Solitary

Albert Woodfox
(Grove Press)

Solitary by Albert Woodfox

Angola State Penitentiary, ­Louisiana’s sprawling 18,000-acre prison, was originally a slave plantation. Now it’s a modern correctional facility. Or is it?

Plough was recently pitched a book about Angola’s transformation under Warden Burl Cain, who championed state-sponsored “rehabilitation through Christ.” We turned the proposal down; something smelled rotten. Turns out it wasn’t just the stacks of expired canned goods prisoners were relabeling for a private company to resell in Latin America. No, even while the prisoner-led churches thrived under Warden Cain, three unrepentant inmates guilty of what he called “black pantherism” were being held for decades in solitary confinement.

Albert Woodfox grew up poor in New Orleans’ Sixth Ward. After his first short stint at Angola, he returned there on an armed robbery conviction. There he encountered the Black Panthers, who taught him to respect himself and care about others. Soon Woodfox was arranging to protect new arrivals from rape and organizing prisoners to demand better treatment. When a guard was killed, he and a fellow Panther were falsely charged with the murder and removed to solitary confinement.

Around 2000, Woodfox became a cause célèbre and finally acquired competent legal representation. But it would take another sixteen years to win his freedom. By then he had spent forty-three years in solitary, more than anyone in US history.
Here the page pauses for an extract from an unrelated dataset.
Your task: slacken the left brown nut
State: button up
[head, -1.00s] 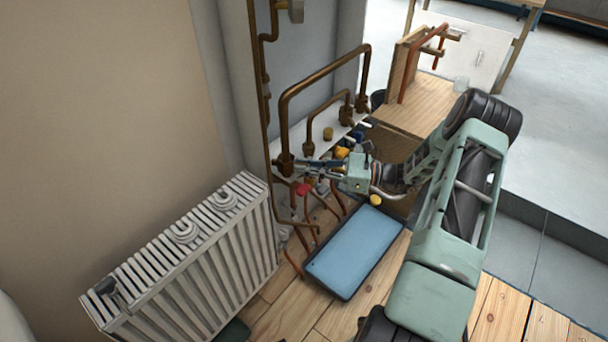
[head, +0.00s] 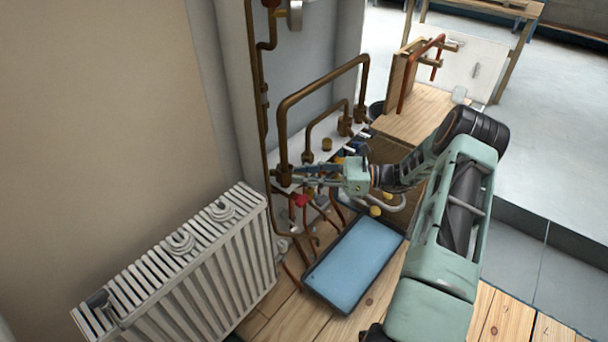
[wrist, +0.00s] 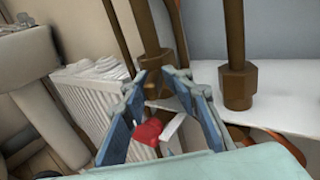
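The left brown nut (head: 284,175) sits at the foot of the tall brown pipe on the white ledge. In the wrist view this nut (wrist: 155,84) shows between and just beyond my fingertips. My gripper (head: 296,174) reaches in from the right, its blue fingers level with the nut. In the wrist view my gripper (wrist: 160,75) has its fingers apart, one tip on each side of the nut. I cannot tell whether either tip touches it. A second brown nut (wrist: 238,88) stands to the right, clear of the fingers.
A red valve handle (wrist: 150,130) lies below the fingers. A white radiator (head: 185,265) stands at the left. A blue tray (head: 352,262) lies on the wooden floor. A thin brown pipe (head: 262,110) runs up the wall close by. A wooden stand (head: 420,108) is behind my arm.

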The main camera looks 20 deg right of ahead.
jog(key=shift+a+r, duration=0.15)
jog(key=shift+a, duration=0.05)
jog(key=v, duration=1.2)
It is beyond remarkable that Woodfox emerged “unbroken” by his ordeal. His book is a testimony to endurance and integrity – and a damning indictment of a practice currently affecting some 80,000 US prisoners.

Why They Can’t Write

John Warner
(Johns Hopkins University Press)

Why They Can't Write by John Warner

For decades now, standardization has been hailed as the way to fix inequality in American education, from the SAT, rolled out in the 1920s, to more recent measures like George W. Bush’s “No Child Left Behind” and the Common Core State Standards advanced by the Obama administration. Although the motives behind such initiatives are laudable, they ignore the vastly different ways that children learn and the things children need in order to learn. As a result, they have done more harm than good.

Rather than fixing educational inequality, standardization merely highlights it or, in the worst cases, exacerbates it. From a classroom standpoint, no subject highlights the limits of standardization and test-driven education more than writing. To shoehorn writing instruction into a model that is blind to process and only registers results is to miss the whole point of the exercise. That’s the central thesis of John Warner’s Why They Can’t Write: Killing the Five-Paragraph Essay and Other Necessities.
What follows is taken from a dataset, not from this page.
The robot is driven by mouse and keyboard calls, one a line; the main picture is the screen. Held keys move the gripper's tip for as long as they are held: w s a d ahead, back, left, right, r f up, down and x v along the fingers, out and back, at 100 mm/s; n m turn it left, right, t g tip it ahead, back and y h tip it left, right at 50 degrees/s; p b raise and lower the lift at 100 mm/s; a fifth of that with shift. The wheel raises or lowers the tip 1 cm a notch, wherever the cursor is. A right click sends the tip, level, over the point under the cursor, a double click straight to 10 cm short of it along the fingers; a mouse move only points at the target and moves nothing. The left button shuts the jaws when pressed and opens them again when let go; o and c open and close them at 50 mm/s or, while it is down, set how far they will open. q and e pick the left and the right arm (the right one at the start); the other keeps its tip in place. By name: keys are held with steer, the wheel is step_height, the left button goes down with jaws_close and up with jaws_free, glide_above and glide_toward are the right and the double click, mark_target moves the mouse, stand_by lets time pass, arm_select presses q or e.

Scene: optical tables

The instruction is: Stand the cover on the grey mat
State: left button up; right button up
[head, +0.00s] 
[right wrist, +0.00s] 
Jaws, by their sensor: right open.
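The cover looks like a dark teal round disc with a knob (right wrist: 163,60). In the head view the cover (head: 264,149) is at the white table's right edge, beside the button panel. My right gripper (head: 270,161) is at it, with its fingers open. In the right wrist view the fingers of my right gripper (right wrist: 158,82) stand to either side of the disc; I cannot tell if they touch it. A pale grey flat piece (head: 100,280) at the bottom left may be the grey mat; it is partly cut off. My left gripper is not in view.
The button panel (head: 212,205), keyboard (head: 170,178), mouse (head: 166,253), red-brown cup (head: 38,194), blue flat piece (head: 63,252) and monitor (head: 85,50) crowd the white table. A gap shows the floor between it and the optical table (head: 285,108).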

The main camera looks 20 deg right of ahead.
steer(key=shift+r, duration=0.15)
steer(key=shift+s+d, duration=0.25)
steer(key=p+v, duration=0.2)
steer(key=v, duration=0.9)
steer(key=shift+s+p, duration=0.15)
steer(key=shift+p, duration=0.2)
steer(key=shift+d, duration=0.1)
Warner compares the five-paragraph essay to bicycle training wheels. They are useful for a while, but if kept on too long they actually prevent a child from developing their sense of balance, which is vital to riding a bike. If bicycle riding is an exercise in balance, writing is an exercise in thought. A child putting together a five paragraph essay is not really thinking through the questions that writing beyond the classroom depends upon: Who am I as a writer? Who are my readers? What do they need to know? Anyone who has learned to ride a bike without training wheels has fallen a few times, but that’s part of the education. And it’s the place of a good writing instructor, like a good parent, to pick you up, dust you off, talk you through your accident, and send you on your way again.
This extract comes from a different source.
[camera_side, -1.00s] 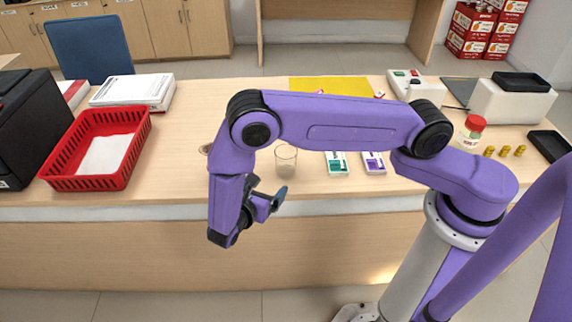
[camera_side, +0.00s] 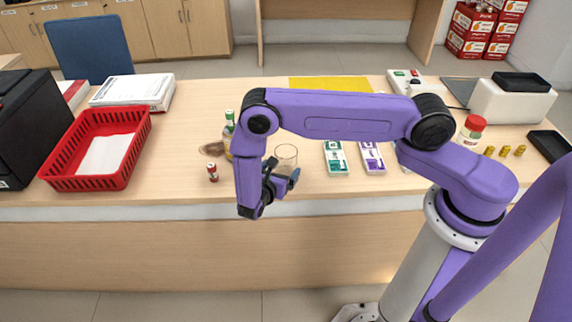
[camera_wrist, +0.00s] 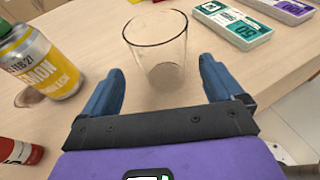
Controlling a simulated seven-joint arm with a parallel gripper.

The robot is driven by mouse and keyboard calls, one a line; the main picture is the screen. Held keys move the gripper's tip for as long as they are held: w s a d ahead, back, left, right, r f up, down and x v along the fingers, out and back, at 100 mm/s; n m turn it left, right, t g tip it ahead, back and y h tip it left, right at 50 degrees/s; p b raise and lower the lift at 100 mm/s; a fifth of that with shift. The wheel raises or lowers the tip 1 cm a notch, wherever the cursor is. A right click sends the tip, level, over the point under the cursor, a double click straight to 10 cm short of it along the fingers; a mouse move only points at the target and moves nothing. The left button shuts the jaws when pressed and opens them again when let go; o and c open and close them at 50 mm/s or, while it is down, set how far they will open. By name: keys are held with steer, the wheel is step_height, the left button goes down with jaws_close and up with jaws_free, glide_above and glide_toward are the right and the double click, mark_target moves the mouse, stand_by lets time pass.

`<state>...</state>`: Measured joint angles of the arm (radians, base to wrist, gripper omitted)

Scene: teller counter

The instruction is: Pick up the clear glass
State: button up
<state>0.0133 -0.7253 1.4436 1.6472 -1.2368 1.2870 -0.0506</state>
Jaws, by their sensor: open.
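The clear glass (camera_side: 287,154) stands upright near the front edge of the counter. In the wrist view the clear glass (camera_wrist: 158,48) is just ahead of the fingertips, with its lower part in line with the gap between them. My gripper (camera_side: 282,178) is open and empty at the counter's front edge, close to the glass. In the wrist view my gripper's two blue fingers (camera_wrist: 160,75) are spread wide, one to each side of the glass's near part. I cannot tell whether they touch it.
A red basket (camera_side: 140,140) sits further left.

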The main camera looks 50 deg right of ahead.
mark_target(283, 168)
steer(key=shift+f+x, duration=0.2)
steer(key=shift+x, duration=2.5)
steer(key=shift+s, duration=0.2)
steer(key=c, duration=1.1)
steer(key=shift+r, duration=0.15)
If Washington wonks think that standardization can reduce the role of the teacher (meaning larger class sizes, and, probably, decreased teacher pay) Silicon Valley wonks think they can do away with teachers all together by designing personalized, algorithm-based educational programs. Such programs are bound to fail because, as Warner points out, “teaching and learning is complicated, context-dependent, and incredibly variable from one situation to another.” Our attention (and funding) is diverted by these fads and initiatives; meanwhile, “we have neglected … the people who engage in the actual work of teaching,” and, we might add, the children.

Solito, Solita

Edited by Steven Mayers and Jonathan Freedman
(Haymarket Books)

Certain US politicians claim that child migrants are invading our borders in hordes of thousands. Far more often, though, these children find themselves alone, the solito or solita of this book’s title. The book contains fifteen first-person accounts by asylum seekers from Honduras, El Salvador, and Guatemala, edited from interviews between 2014 and 2018. It sheds light on who these migrants are, why they are fleeing their homes, and what US Americans can do in response.

Some of these stories are haunting. When Julio Zavala was six, his mother kicked him out. He turned to gangs for protection; they sent him to kill his family to prove his loyalty. He fled instead, arriving in the United States at age fourteen. After a brush with prison, he turned his life around. When he called his mother to forgive her, a relative told him gangs had killed her and it was his fault. In April 2018, Julio died of a drug overdose.

Other stories are more hopeful. Many of these youth show a tenacity and maturity reminiscent of an older generation of Americans shaped by the Depression and World Wars. Several, granted asylum, are putting themselves through college while working long hours to support family back home.

The book features many grassroots organizations that help asylum seekers. But, as the editors emphasize, more must be done to address the insecurity in migrants’ countries of origin – the problems that caused these children to flee in the first place.